家からは海は見えませんが、波が荒いときなどは、打ち寄せる波の音がきこえます。夏は潮風と蝉の声。

何代にもわたる読者の声。

2016-02-21 | 本棚並べ
池永陽一著「学術の森の巨人たち」を
読んで以来、講談社学術文庫が気になります。
でも、読まないなあ(笑)。

気になっていた、講談社学術文庫の
新渡戸稲造著「西洋の事情と思想」を
古本で購入することに。
この解説が平川祐弘氏。
8頁ありました。
それを読んで本文は読まない。
その解説のはじまりは

「昭和59年から日本では、
千円札に夏目漱石が、
五千円札に新渡戸稲造が、
一万円札に福沢諭吉が登場する。」

うん。内容は古いけれど、
面白い指摘がありました。

「夏目漱石は日本人として初めて帝国大学で
英文学を講義した人だが、彼自身はほとんど
英語では著作をしなかった。
福澤諭吉は日本で初めて英学を興した人だが、
彼自身はほとんど英語は書かなかった。
だが、それにもかかわらず、1984年の今、
英語圏諸国で知られ、評価されている度合からいえば、
新渡戸稲造よりも夏目漱石や福沢諭吉の方がはるかに
上というのが実相なのである。
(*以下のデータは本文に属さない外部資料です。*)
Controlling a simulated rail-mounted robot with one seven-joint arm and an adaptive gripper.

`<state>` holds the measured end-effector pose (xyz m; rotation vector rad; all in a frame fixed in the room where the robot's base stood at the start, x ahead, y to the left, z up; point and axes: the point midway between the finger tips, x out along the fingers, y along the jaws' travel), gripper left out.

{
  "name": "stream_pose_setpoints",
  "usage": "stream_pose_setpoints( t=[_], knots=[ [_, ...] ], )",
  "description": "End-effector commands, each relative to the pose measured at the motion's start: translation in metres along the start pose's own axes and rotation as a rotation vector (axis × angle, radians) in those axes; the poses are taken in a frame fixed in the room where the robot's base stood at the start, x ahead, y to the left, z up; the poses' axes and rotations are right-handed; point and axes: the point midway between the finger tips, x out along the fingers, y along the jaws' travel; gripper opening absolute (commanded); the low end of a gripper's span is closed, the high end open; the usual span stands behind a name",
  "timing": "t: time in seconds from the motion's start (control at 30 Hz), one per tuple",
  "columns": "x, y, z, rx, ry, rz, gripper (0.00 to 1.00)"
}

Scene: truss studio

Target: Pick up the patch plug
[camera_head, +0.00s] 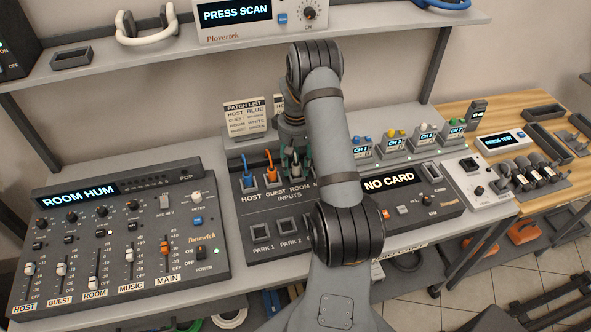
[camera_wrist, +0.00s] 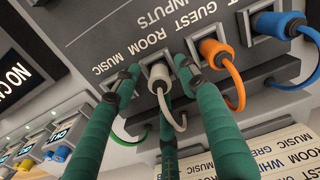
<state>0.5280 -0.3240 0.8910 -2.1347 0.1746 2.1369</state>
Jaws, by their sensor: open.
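The patch plug at the ROOM socket is white-grey, with a pale cable curving away; it sits in the socket in the wrist view (camera_wrist: 160,76). My gripper (camera_wrist: 156,66) has green fingers spread around this plug, with fingertips on both sides of it; I cannot tell whether any touch it. In the head view my gripper (camera_head: 294,160) is over the ROOM input and mostly hides the plug. An orange plug (camera_wrist: 212,50) is in GUEST and a blue plug (camera_wrist: 277,24) in HOST. A green cable (camera_wrist: 128,139) shows by MUSIC, its plug hidden by a finger.
The mixer (camera_head: 120,240) reads ROOM HUM. Empty PARK 1 (camera_head: 262,246) and PARK 2 (camera_head: 289,243) sockets are on the panel's near part. A patch list card (camera_head: 245,118) stands behind the inputs. The NO CARD unit (camera_head: 415,200) is to the right.

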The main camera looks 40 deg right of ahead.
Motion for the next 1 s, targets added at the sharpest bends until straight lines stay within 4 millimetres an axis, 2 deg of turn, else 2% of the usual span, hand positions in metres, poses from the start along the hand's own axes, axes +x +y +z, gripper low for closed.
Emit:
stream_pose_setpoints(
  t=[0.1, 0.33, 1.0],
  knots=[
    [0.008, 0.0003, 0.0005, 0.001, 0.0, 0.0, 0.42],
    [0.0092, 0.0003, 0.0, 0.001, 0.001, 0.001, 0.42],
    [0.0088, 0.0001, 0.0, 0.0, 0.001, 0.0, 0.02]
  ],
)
夏目漱石の文学作品は
ほとんどすべてが英訳され、とくにマクレラン訳の
『心』や『道草』はその英語文体が秀れているためもあり、
評判が高い。同じことは『福翁自伝』の英訳についてもいえる。
漱石の小説や諭吉の自伝は、日本語作品としての完成度が
もともと高いから、そのお蔭で、彼等の著作の魅力は、
翻訳を通しても広く世界に伝わり得たのである。
それに対して新渡戸の著作は、英文の代表作『武士道』
についても、また日本語で書かれたおびただしい啓蒙書
についても、どこかに物足りない点があった。・・・
新渡戸の著作は、刊行当時には一時的に多くの読者を
持ち得たものの、時間の推移とともに次第に忘却されて
今にいたったのである。もし世間に信頼できる最大の
文芸評論家がいるとすれば、それは内外の読者であろう。
それも日々の読者でなく、何代にもわたる読者の声であろう。
私は、日本人の読者や外国人の読者が新渡戸の著作のうちに
ひそむ弱点を敏感に感じたことは、むしろ
健全な反応であったと考える。・・・」

さて、このあと、
文庫解説で、どのように
新渡戸稲造をほめるのか?
それは、読んだ人のお楽しみ(笑)。